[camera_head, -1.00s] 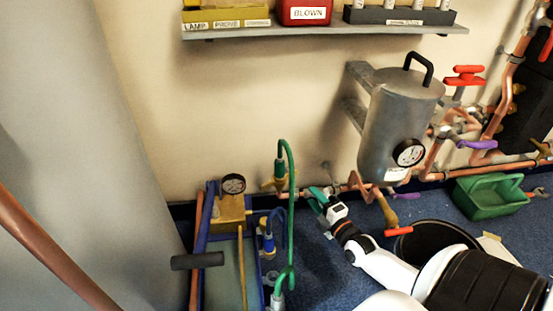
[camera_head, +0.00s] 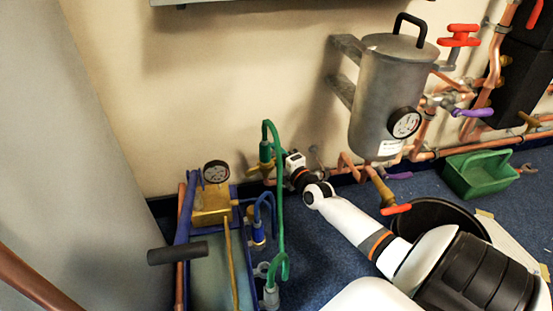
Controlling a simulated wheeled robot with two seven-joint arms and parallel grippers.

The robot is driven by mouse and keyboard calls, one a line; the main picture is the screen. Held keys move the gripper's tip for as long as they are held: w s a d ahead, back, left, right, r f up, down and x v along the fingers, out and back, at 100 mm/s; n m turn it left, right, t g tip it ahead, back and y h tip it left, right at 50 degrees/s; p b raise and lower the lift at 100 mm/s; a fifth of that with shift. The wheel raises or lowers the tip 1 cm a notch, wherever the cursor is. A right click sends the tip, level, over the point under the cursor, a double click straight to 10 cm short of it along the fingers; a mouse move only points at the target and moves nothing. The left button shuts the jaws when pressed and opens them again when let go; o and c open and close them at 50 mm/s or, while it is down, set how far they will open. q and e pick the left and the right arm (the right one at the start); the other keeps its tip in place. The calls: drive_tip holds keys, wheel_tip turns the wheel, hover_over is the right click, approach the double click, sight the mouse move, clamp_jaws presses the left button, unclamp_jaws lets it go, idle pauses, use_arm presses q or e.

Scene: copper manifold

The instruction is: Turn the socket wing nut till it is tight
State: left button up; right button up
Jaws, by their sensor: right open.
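A brass fitting (camera_head: 265,153) stands at the end of the copper pipe low on the wall, with a green hose (camera_head: 280,200) joined to it. The socket wing nut cannot be told apart clearly at this fitting. My right gripper (camera_head: 281,163) is at the fitting's right side, level with it and very close. Its fingers are mostly hidden by the hose and its own wrist, and I cannot see whether they touch the nut. My left gripper is out of view.
A blue test pump (camera_head: 209,210) with a gauge and black-gripped handle stands left of the hose. A grey tank (camera_head: 385,95), a red-handled valve (camera_head: 396,209), a black bucket (camera_head: 440,214) and a green tray (camera_head: 481,177) lie to the right. A shelf edge (camera_head: 240,15) shows at the top.

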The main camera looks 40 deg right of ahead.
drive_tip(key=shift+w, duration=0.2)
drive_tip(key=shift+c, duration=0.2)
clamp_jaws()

□ □ □ □ □

**EXERCISE INSTRUCTIONS**
Leave out the pictures and retype every line above exactly.

**ANSWER FOR THIS EXERCISE**
[camera_head, -1.00s] 
[camera_head, +0.00s] 
Controlling a simulated wheeled robot with two seven-joint arms and parallel grippers.

The robot is driven by mouse and keyboard calls, one a line; the main picture is the screen. Held keys move the gripper's tip for as long as they are held: w s a d ahead, back, left, right, r f up, down and x v along the fingers, out and back, at 100 mm/s; n m turn it left, right, t g tip it ahead, back and y h tip it left, right at 50 degrees/s; p b raise and lower the lift at 100 mm/s; a fifth of that with shift. The wheel raises or lowers the tip 1 cm a notch, wherever the cursor is. A right click sends the tip, level, over the point under the cursor, a double click straight to 10 cm short of it along the fingers; a mouse move only points at the target and moves nothing. The left button shuts the jaws when pressed and opens them again when let go; o and c open and close them at 50 mm/s or, while it is down, set how far they will open. q and e pick the left and the right arm (the right one at the start); the other keeps its tip in place. The calls: drive_tip holds keys, wheel_tip turns the wheel, hover_over is the right click, approach the double click, sight the mouse move, clamp_jaws presses the left button, unclamp_jaws lets it go, idle pauses, use_arm presses q or e.

Scene: copper manifold

The instruction is: Turn the socket wing nut till it is tight
State: left button up; right button up
Jaws, by their sensor: right open.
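A brass fitting (camera_head: 265,153) stands at the end of the copper pipe low on the wall, with a green hose (camera_head: 280,200) joined to it. The socket wing nut cannot be told apart clearly at this fitting. My right gripper (camera_head: 281,163) is at the fitting's right side, level with it and very close. Its fingers are mostly hidden by the hose and its own wrist, and I cannot see whether they touch the nut. My left gripper is out of view.
A blue test pump (camera_head: 209,210) with a gauge and black-gripped handle stands left of the hose. A grey tank (camera_head: 385,95), a red-handled valve (camera_head: 396,209), a black bucket (camera_head: 440,214) and a green tray (camera_head: 481,177) lie to the right. A shelf edge (camera_head: 240,15) shows at the top.

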The main camera looks 40 deg right of ahead.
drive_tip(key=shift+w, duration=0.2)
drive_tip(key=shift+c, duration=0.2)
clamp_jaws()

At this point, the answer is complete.